Pla decía que fumaba para encontrar los adjetivos exactos, pero, pese a haber aumentado las ventas de tabaco, cada vez más gente no encuentra ni los inexactos; prefiere entregarse a ese sadomasoquismo lingüístico que es el latiguillo de turno, que nunca es, ay, aquel de Barral y Biedma: “Hablemos del punto y coma”. “No acepto pulpo como animal de compañía”, ha protestado el presidente de la CEOE, más de aceptar la subida de su sueldo. Cierto es que, gracias a los lugares comunes, se mantienen las relaciones sociales, pero habría que distinguir entre la sabiduría común de los refranes y la nadería común de la frase hecha, que es el único consenso al que ha llegado la clase política. Políticos y medios papagayean la misma jerga invasiva, estirando el cliché, haciendo globos con el cliché hasta explotarlo. Creo que fue Voltaire quien advirtió que el primero en comparar a la mujer con una flor fue un poeta y el segundo, un imbécil. Por eso no vendría mal una fecha de caducidad para la muletilla, igual que para la felicitación del nuevo año. Y una posología: no más de “un poquito de por favor” al día. Y, puestos a pedir, que constara “hoja de ruta” como insulto.

Uno de los efectos del lenguaje precocinado es el sobrepeso de tonterías en la comunicación. Si la comida prefabricada hurta tiempo de vida, los sintagmas ultraprocesados roban tiempo de pensamiento, embotándolo de colesterol expresivo. La frase hecha deshace el idioma. Así como el torero se sirve de la muletilla para burlar al toro, el latiguillo engaña al prójimo con un simulacro de lenguaje. No extraña que “timo” sea sinónimo. Matriculados en la tontuela pública de las redes, muchos jóvenes limitan su jerigonza a cuatro frases hechas y un sinfín de extranjerismos; carentes de recursos para argumentar o seducir, ven en la lengua, principalmente, un lugar donde ponerse un piercing, ese vudú contra uno mismo. Cómo valorar la lengua cuando la propia Ley de Educación la ningunea, a sabiendas de que no hay educación verdadera sin competencia lingüística, pues lo que no se sabe decir no se sabe.

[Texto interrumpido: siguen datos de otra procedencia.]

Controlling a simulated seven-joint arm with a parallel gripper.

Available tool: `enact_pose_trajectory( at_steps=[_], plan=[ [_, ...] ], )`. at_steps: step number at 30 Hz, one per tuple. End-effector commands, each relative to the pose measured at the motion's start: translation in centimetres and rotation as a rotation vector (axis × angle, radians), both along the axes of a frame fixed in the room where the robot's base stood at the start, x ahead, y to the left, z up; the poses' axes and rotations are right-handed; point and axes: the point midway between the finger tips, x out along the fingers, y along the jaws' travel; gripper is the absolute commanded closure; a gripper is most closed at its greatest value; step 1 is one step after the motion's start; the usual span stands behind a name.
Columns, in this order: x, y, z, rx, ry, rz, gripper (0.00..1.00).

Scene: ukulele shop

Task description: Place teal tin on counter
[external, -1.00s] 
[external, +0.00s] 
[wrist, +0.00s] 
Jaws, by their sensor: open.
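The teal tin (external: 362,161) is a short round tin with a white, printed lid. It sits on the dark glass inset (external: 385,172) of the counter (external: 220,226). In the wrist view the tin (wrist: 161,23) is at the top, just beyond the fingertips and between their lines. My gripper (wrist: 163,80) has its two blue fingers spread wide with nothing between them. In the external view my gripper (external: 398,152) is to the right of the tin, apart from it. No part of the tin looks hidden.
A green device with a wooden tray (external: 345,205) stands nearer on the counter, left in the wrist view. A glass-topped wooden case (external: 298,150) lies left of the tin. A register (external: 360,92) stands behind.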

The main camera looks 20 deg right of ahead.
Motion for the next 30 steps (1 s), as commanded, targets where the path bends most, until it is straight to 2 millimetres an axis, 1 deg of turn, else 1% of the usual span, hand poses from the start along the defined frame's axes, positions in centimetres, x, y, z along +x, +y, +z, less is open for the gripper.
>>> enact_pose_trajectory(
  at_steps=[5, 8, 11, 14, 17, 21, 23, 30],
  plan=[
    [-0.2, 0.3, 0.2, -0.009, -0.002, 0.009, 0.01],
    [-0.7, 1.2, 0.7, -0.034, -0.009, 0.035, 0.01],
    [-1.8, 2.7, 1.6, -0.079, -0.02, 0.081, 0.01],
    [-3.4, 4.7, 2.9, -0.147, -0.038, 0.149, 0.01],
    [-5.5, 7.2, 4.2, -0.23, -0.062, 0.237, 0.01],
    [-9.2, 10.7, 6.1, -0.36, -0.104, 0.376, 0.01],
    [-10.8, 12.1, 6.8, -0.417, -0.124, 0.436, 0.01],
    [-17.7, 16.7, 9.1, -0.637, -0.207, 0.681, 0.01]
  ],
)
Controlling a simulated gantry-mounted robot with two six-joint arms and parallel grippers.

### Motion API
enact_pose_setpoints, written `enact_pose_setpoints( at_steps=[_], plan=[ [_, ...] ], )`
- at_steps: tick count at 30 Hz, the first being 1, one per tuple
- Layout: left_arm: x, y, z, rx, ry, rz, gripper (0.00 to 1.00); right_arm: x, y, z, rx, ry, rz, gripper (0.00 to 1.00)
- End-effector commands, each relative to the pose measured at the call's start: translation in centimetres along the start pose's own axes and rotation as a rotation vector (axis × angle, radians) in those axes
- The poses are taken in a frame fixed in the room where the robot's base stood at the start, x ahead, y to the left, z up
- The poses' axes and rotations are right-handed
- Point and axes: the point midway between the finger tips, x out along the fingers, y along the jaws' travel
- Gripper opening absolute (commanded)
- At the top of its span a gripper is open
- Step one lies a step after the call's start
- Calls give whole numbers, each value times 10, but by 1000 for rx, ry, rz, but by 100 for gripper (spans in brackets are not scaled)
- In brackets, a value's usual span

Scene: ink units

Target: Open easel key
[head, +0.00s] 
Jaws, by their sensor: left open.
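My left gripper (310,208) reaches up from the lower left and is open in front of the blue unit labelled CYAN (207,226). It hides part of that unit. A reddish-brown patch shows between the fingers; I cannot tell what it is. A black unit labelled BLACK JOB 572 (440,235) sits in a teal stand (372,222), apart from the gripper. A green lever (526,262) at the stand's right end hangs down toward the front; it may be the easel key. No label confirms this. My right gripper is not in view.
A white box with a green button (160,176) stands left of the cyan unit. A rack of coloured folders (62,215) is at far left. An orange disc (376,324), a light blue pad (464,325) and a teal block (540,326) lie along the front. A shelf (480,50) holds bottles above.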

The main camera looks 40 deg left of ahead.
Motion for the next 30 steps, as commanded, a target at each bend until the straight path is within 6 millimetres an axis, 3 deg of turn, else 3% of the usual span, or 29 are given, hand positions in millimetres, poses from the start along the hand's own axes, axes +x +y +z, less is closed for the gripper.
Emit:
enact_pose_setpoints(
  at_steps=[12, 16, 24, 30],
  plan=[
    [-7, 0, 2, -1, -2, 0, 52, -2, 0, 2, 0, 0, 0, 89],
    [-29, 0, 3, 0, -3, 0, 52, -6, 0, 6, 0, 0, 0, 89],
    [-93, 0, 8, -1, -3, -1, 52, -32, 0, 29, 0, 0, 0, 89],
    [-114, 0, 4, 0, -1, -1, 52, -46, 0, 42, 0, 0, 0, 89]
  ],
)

El tiempo pone a cada uno en su ripio. Lo malo no es repetirse, sino repetirse creyéndose original. Uno no puede cambiar el lenguaje periodístico ni el político, diseñado, según Orwell, “para lograr que las mentiras parezcan verdades y el asesinato respetable, y para dar apariencia de solidez al mero viento”, pero puede tirar a la basura desechos verbales como “empoderar”, “poner en valor” o “topar”, que suena al Opá del Koala. Lástima que no esté de moda entre tertulianos y políticos esta otra muletilla: “no tengo palabras”.